» EXERCISE DETAILS: Write out exactly the lines of the entries below from the one holding "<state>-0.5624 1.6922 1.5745" to the one holding "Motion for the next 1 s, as", inclusive, and leave out all other lines.

Records of robot episodes:
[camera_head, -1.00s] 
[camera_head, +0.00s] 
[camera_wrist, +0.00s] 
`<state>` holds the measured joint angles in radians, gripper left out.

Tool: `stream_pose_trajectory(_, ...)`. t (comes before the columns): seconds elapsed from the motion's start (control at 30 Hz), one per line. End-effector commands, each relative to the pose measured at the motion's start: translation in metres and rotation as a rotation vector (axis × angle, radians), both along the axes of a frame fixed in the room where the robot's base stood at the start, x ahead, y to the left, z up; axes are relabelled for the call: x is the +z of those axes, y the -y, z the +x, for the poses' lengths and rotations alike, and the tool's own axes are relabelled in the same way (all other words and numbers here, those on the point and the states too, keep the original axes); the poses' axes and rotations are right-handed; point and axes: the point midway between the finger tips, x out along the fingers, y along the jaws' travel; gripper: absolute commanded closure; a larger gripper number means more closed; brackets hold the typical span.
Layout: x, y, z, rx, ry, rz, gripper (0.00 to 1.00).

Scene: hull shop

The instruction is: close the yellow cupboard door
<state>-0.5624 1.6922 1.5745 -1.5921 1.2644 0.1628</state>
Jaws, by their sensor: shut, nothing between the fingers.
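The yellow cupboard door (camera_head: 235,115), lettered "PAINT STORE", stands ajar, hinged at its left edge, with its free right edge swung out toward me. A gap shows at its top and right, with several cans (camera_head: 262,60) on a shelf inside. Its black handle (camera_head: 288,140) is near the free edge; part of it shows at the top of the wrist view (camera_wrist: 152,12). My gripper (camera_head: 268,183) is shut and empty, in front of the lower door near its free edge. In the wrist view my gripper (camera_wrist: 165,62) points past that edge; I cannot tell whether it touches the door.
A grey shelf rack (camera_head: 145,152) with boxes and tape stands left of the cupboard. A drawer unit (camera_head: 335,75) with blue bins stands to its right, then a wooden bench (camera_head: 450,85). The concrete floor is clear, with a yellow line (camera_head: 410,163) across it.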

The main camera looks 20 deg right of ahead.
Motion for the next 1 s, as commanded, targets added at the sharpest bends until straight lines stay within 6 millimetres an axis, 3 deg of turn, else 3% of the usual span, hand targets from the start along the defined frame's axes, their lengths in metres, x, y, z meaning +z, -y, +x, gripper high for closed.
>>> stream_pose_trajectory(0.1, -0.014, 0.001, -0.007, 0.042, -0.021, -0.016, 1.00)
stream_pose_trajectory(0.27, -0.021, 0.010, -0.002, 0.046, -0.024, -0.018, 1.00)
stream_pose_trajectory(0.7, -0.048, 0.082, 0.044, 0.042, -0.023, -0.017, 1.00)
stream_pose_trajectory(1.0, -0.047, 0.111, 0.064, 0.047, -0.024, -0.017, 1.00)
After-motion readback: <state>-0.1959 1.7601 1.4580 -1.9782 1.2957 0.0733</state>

--

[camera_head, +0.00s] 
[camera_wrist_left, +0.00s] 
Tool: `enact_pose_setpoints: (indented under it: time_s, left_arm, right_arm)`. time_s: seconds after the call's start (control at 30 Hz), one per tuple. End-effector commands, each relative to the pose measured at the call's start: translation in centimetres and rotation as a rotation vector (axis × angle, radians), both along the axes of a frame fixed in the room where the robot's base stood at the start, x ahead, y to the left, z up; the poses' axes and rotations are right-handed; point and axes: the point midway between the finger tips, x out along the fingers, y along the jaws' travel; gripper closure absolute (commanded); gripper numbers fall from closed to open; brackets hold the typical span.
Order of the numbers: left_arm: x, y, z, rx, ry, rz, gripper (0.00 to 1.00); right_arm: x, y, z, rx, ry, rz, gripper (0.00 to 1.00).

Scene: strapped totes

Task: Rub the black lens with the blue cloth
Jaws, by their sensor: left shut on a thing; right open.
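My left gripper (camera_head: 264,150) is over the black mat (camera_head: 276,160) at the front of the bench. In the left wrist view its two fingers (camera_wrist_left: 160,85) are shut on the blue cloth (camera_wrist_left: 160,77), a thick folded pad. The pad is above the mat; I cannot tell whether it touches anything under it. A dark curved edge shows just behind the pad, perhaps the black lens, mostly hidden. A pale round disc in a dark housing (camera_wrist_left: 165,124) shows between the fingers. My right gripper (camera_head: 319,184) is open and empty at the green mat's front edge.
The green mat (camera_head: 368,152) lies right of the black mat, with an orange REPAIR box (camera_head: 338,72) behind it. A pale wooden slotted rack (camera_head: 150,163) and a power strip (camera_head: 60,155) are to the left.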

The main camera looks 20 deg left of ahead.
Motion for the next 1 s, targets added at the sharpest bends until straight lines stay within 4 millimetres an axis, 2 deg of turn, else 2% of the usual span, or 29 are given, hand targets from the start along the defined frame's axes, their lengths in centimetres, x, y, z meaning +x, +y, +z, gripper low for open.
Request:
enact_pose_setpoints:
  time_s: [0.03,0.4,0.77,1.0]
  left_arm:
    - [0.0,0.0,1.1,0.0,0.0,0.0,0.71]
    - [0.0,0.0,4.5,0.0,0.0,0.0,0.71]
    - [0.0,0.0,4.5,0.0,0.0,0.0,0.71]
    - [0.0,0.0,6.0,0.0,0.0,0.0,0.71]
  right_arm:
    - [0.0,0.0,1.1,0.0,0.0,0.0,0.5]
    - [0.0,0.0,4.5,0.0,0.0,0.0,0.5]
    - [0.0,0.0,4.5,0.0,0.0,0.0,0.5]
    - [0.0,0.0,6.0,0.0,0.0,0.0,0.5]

» RESULT:
<state>-0.5624 1.6922 1.5745 -1.5921 1.2644 0.1628</state>
Jaws, by their sensor: shut, nothing between the fingers.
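The yellow cupboard door (camera_head: 235,115), lettered "PAINT STORE", stands ajar, hinged at its left edge, with its free right edge swung out toward me. A gap shows at its top and right, with several cans (camera_head: 262,60) on a shelf inside. Its black handle (camera_head: 288,140) is near the free edge; part of it shows at the top of the wrist view (camera_wrist: 152,12). My gripper (camera_head: 268,183) is shut and empty, in front of the lower door near its free edge. In the wrist view my gripper (camera_wrist: 165,62) points past that edge; I cannot tell whether it touches the door.
A grey shelf rack (camera_head: 145,152) with boxes and tape stands left of the cupboard. A drawer unit (camera_head: 335,75) with blue bins stands to its right, then a wooden bench (camera_head: 450,85). The concrete floor is clear, with a yellow line (camera_head: 410,163) across it.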

The main camera looks 20 deg right of ahead.
Motion for the next 1 s, as commanded, targets added at the sharpest bends until straight lines stay within 6 millimetres an axis, 3 deg of turn, else 3% of the usual span, hand targets from the start along the defined frame's axes, their lengths in metres, x, y, z meaning +z, -y, +x, gripper high for closed.

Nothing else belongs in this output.